Across The Street

David Gilreath     CFP and Managing Director, Sheaff Brock Investment Advisors

Comments & Outlook

I think there is some pent up demand from people pulling in their horns that will ultimately drive spending and will shock people. There’s something like $9 trillion in cash in banks and money market funds that’s earning literally nothing because people are afraid. People will do that for a while, but they aren’t going to earn nothing for very long.

Eventually, people will start poking their heads out of the bomb shelter and some of that cash will go to work somewhere. I think it will flow back into companies that have clean books and are prepared to weather the storm. I think you’ll see it go into the companies that don’t have balance sheet issues and provide a service everyone needs, whether it’s an oil driller or a fertilizer company.

Recommend Strategy

The rubber band is being stretched incredibly tightly, where you’ve got these terrific companies with price-to-earnings (P/E) ratios in the single digits. I don’t know where P/Es bottomed in 1974 off the top of my head, but at single digit P/Es even Benjamin Graham would be sitting there licking his chops today.

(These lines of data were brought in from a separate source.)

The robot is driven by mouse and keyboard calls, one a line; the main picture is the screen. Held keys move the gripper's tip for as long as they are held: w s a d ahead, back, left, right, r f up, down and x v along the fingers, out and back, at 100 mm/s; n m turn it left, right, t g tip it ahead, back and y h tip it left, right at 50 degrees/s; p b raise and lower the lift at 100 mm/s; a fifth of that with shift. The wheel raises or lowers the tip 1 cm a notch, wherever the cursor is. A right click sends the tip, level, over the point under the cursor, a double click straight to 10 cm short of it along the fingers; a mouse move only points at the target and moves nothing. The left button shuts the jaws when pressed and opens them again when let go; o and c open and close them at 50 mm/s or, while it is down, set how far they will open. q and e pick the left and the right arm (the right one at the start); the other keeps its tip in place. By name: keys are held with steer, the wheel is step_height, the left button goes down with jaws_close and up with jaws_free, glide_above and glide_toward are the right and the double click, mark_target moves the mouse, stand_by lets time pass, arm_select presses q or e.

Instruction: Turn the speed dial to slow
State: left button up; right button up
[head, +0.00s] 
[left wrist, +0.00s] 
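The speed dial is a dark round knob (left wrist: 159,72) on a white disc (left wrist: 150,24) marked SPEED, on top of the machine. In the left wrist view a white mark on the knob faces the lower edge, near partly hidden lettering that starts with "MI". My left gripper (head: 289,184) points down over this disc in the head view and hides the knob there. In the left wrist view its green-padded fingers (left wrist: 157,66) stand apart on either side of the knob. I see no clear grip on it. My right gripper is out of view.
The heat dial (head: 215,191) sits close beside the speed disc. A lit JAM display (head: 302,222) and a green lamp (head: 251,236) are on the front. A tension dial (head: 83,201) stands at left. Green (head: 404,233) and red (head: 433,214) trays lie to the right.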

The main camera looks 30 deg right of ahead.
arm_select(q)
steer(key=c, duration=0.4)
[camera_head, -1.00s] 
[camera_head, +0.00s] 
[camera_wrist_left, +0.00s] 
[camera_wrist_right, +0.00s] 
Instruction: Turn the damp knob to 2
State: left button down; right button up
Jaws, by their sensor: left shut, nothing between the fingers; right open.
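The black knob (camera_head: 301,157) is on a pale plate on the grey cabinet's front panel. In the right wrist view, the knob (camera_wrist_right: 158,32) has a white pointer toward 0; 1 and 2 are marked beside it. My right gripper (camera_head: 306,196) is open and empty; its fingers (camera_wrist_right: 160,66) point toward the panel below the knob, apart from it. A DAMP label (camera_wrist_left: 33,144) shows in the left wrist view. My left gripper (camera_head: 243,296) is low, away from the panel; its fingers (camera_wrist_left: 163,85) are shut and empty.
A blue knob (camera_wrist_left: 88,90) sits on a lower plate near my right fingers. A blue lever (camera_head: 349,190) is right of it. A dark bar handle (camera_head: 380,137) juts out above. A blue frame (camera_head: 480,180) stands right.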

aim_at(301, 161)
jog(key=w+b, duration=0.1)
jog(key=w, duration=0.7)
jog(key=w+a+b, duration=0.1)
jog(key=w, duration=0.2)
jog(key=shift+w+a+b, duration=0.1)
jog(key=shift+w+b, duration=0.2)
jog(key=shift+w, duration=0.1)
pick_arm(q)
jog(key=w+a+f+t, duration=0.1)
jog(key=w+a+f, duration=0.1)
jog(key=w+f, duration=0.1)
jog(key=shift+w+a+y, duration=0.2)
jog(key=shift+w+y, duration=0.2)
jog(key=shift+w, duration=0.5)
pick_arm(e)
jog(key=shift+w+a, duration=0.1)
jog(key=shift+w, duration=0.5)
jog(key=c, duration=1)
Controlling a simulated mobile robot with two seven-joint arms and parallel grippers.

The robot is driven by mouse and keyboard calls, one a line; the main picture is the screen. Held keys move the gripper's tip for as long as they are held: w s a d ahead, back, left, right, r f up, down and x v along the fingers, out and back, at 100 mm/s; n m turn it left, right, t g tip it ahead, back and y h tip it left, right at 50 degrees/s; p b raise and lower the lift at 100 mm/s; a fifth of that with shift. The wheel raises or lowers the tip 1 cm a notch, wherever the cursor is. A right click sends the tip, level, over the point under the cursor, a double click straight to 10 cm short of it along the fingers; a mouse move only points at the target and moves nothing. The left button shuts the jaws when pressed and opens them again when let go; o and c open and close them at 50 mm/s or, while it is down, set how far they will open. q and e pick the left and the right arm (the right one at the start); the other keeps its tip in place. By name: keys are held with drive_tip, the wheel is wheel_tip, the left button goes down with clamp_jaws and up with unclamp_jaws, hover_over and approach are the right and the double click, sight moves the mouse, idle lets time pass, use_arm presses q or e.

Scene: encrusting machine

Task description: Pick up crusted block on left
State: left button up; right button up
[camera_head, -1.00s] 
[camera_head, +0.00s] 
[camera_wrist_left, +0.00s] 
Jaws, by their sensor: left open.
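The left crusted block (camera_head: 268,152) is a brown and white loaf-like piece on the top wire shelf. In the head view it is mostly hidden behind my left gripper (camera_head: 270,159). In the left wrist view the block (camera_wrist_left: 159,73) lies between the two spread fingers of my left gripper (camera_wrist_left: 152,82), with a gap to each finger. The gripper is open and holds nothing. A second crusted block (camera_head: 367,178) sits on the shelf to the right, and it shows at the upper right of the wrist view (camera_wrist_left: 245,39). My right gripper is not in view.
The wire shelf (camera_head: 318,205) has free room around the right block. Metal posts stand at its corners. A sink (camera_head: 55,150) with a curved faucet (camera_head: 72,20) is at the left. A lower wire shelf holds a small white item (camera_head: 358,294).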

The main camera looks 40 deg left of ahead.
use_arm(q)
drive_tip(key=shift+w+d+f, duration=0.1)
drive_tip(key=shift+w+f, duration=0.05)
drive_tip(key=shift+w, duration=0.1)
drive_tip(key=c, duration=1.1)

I would suggest taking a value bent while looking for companies with some growth potential.

What to Buy Now

One that we own and have been buying is Mosaic (NYSE: MOS). Last year’s earnings were up a record 30 percent, and this year will probably be another record, with a P/E of less than 6.

Now, maybe nobody trusts the earnings, but the fact of the matter is people are still going to eat.

True Religion (NSDQ: TRLG) makes $200 jeans that truly nobody needs, but sales last year were up 25 percent with record earnings, and it should have record earnings again this year. Again, it has a PE of five and no debt.

People don’t need $200 jeans, but, when confidence is back, they might not take a trip to Disneyworld, but they might say let’s go shopping and splurge a little bit.

Energy services like Diamond Offshore Drilling (NYSE: DO) have just been beaten to a pulp but revenues were up 25 percent with record earnings last year, all with a PE of 6.

Keith Walter Portfolio Manager, Artio Global Equity Fund

Comments & Outlook

We’re fairly pessimistic on the economy’s prospects over the next year or so. We have been very bearish on the markets; however, given the price action over the last month or so we’ve reduced our cash position to take advantage of attractive valuations in select areas.

We favor companies and industries with a high degree of visibility. For that reason, we’ve assiduously avoided the financial sector. In short, a v-shaped recovery is unlikely, but valuations are approaching fair value.

Recommended Strategy

Today we recommend that individuals focus on sound companies with little to no debt and sufficient free cash flow to meet any obligations. In addition, we’re focusing on dividends again. If you look back over the past 50 years, two-thirds of all returns came from dividends; it’s only in the last 20 years that people have focused more on capital gains.

We think there will be a secular change in how people invest; they’ll focus a lot more on quality and dividend yield–stocks that evince the qualities of the so-called “Nifty Fifty” that thrived during the 1960s and ’70s will return to vogue.

What to Buy Now

Nestle (OTC: NSRGY) and Johnson & Johnson (NYSE: JNJ) are great examples of that type of company. Both specialize in consumer staples, which tend to be countercyclical and stable in a recession, and have very strong balance sheets.

In this environment, it’s easy to find things to sell because every day we learn about new problems, even at companies you would think are immune. We haven’t found a lot of things that we can just say we’d absolutely buy, but these are two of our favorites.